> THE REQUEST
Check every line of the entries that follow, and copy the ones containing "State".

> DATASET EXCERPTS
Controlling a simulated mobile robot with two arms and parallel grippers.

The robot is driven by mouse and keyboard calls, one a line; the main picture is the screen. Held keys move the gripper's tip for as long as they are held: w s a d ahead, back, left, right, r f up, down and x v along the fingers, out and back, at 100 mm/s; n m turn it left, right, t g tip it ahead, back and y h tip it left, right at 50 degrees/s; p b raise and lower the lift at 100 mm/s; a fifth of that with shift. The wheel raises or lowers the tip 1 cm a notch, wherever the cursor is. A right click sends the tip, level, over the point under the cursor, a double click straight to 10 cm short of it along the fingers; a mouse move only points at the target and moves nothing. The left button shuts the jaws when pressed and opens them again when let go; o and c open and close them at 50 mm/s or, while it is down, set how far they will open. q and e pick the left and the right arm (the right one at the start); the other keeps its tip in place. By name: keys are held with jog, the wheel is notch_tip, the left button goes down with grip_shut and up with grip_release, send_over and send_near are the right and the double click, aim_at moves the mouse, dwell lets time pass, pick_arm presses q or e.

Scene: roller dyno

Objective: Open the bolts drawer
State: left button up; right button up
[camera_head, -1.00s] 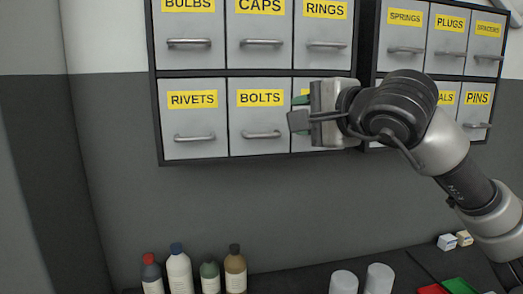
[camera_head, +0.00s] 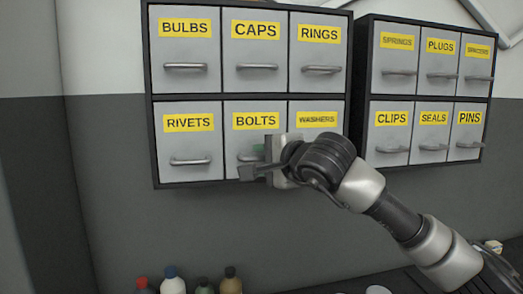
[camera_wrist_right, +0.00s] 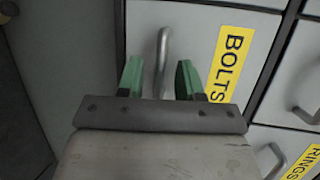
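The bolts drawer (camera_head: 236,143) is in the lower row of the left cabinet, in the middle, with a yellow BOLTS label. It looks shut, its front level with its neighbours. My right gripper (camera_head: 257,164) is in front of it and hides much of its handle. In the right wrist view, the grey bar handle (camera_wrist_right: 163,50) of the bolts drawer (camera_wrist_right: 195,35) stands between the two green fingertips of my right gripper (camera_wrist_right: 158,78). The fingers are apart, with a gap on each side of the handle. My left gripper is not in view.
The rivets drawer (camera_head: 190,145) is on the left and the washers drawer (camera_head: 318,112) on the right, partly behind my arm. A second cabinet (camera_head: 359,90) hangs to the right. Several bottles (camera_head: 172,285) stand below. The wall under the cabinets is bare.

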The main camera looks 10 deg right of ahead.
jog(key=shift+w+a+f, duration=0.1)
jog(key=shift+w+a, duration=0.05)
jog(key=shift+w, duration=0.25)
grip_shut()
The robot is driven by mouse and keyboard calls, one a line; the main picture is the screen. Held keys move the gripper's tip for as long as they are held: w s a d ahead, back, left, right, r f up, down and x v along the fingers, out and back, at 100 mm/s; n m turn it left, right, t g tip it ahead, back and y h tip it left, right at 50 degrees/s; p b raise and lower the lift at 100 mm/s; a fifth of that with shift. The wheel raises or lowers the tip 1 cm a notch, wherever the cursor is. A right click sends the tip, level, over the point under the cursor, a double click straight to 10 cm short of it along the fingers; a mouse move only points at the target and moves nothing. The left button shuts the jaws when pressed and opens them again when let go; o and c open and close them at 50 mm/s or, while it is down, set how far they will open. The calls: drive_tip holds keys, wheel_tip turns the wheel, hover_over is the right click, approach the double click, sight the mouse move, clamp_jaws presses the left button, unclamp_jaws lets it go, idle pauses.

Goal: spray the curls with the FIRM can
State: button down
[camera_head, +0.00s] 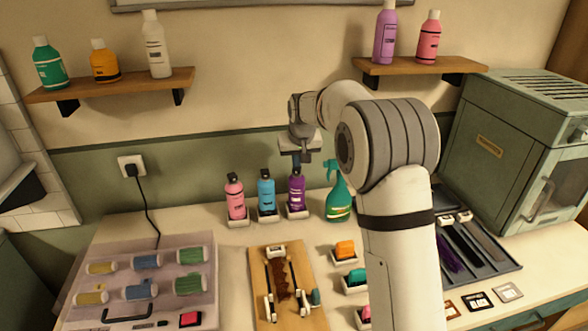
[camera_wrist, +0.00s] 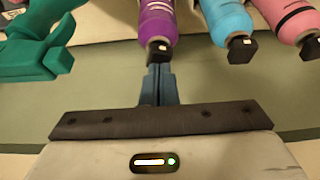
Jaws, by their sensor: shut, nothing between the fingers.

> EXERCISE SOLUTION
State: left button up; right button up
State: button down

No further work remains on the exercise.